[Provided data]

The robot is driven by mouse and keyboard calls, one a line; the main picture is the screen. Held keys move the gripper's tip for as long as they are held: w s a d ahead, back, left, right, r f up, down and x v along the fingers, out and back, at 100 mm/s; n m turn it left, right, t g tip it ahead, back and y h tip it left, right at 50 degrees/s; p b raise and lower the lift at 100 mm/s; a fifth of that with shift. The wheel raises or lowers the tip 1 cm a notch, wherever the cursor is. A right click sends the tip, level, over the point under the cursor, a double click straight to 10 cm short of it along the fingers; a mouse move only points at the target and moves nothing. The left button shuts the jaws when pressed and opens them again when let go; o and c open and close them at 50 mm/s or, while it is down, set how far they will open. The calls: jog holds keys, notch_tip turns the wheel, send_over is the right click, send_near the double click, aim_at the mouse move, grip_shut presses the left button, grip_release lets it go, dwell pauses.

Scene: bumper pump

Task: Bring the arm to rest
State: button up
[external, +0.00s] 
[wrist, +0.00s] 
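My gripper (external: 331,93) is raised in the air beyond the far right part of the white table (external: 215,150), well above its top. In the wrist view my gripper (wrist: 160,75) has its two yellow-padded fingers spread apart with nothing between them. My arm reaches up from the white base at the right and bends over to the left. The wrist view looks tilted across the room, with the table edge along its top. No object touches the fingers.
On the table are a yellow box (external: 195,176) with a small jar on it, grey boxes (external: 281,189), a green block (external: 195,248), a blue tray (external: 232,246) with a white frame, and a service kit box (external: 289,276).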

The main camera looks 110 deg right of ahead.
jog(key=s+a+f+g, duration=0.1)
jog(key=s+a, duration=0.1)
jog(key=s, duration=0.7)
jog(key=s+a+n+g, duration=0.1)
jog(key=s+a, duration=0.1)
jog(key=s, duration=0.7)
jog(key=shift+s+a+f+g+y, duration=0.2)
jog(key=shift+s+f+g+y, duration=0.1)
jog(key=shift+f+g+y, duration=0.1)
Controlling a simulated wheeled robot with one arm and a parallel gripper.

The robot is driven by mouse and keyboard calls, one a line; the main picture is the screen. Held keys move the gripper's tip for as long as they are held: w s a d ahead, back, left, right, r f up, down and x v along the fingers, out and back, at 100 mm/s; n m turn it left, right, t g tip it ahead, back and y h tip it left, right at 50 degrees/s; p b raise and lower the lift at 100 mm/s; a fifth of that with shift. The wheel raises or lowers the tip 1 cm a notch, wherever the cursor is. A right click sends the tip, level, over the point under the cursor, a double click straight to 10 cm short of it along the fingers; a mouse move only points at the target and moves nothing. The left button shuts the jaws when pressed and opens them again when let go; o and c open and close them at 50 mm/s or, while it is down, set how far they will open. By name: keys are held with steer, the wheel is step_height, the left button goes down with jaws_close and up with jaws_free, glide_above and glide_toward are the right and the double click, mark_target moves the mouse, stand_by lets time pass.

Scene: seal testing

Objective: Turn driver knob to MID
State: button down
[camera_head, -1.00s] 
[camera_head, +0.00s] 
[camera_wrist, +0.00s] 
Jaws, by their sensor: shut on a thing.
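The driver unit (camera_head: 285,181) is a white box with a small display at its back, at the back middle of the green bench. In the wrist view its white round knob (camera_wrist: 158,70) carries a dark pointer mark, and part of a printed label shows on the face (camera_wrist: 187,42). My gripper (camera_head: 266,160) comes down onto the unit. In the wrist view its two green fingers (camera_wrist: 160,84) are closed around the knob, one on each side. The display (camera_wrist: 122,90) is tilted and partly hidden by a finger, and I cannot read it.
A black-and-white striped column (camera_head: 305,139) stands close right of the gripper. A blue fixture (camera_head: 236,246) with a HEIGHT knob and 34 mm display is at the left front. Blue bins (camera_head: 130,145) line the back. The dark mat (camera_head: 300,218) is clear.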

[Set task] Collect the lines of the data that carry the word "Scene".

[Answer for this exercise]
Scene: bumper pump
Scene: seal testing

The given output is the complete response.